■ EXERCISE OBJECTIVE ■
Repeat the lines from the one containing "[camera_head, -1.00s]" through the last line of the data, exactly, pictures omitted.

* START DATASET CONTENT *

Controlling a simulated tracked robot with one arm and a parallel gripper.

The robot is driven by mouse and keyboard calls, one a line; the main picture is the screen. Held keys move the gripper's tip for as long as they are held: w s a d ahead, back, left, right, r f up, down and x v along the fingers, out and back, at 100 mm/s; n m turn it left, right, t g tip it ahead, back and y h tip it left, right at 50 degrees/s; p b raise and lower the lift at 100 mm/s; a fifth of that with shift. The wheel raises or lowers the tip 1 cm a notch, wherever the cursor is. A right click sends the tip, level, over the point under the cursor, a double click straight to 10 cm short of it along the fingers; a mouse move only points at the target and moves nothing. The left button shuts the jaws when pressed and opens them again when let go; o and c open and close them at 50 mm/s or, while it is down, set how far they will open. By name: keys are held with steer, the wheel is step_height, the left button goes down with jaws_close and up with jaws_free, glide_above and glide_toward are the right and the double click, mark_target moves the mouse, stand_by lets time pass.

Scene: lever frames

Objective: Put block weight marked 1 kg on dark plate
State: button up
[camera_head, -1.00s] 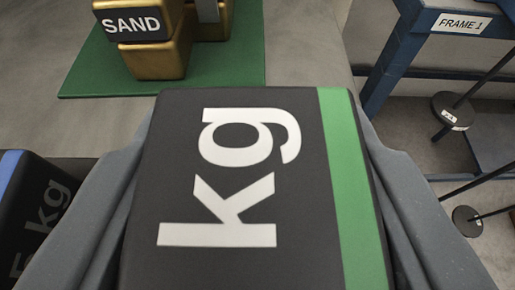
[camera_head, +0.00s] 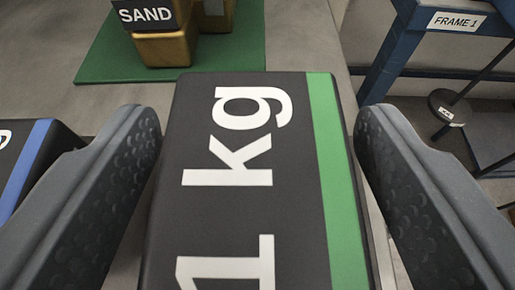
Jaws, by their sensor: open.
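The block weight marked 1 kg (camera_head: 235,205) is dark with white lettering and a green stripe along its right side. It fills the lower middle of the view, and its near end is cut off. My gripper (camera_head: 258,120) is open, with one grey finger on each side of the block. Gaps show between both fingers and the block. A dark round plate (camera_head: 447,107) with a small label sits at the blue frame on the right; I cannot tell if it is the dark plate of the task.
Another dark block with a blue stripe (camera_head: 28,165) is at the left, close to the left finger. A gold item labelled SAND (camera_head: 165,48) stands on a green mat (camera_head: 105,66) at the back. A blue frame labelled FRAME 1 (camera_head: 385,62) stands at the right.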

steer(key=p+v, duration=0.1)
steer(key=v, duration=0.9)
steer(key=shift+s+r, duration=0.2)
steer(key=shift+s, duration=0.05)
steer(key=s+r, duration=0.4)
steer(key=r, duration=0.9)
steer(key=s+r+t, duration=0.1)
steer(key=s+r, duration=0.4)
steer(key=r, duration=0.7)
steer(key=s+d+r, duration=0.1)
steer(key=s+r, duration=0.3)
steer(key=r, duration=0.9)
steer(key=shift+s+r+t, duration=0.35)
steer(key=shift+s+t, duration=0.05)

* END DATASET CONTENT *

■ FINISHED TASK ■
[camera_head, -1.00s] 
[camera_head, +0.00s] 
Jaws, by their sensor: open.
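The block weight marked 1 kg (camera_head: 235,205) is dark with white lettering and a green stripe along its right side. It fills the lower middle of the view, and its near end is cut off. My gripper (camera_head: 258,120) is open, with one grey finger on each side of the block. Gaps show between both fingers and the block. A dark round plate (camera_head: 447,107) with a small label sits at the blue frame on the right; I cannot tell if it is the dark plate of the task.
Another dark block with a blue stripe (camera_head: 28,165) is at the left, close to the left finger. A gold item labelled SAND (camera_head: 165,48) stands on a green mat (camera_head: 105,66) at the back. A blue frame labelled FRAME 1 (camera_head: 385,62) stands at the right.

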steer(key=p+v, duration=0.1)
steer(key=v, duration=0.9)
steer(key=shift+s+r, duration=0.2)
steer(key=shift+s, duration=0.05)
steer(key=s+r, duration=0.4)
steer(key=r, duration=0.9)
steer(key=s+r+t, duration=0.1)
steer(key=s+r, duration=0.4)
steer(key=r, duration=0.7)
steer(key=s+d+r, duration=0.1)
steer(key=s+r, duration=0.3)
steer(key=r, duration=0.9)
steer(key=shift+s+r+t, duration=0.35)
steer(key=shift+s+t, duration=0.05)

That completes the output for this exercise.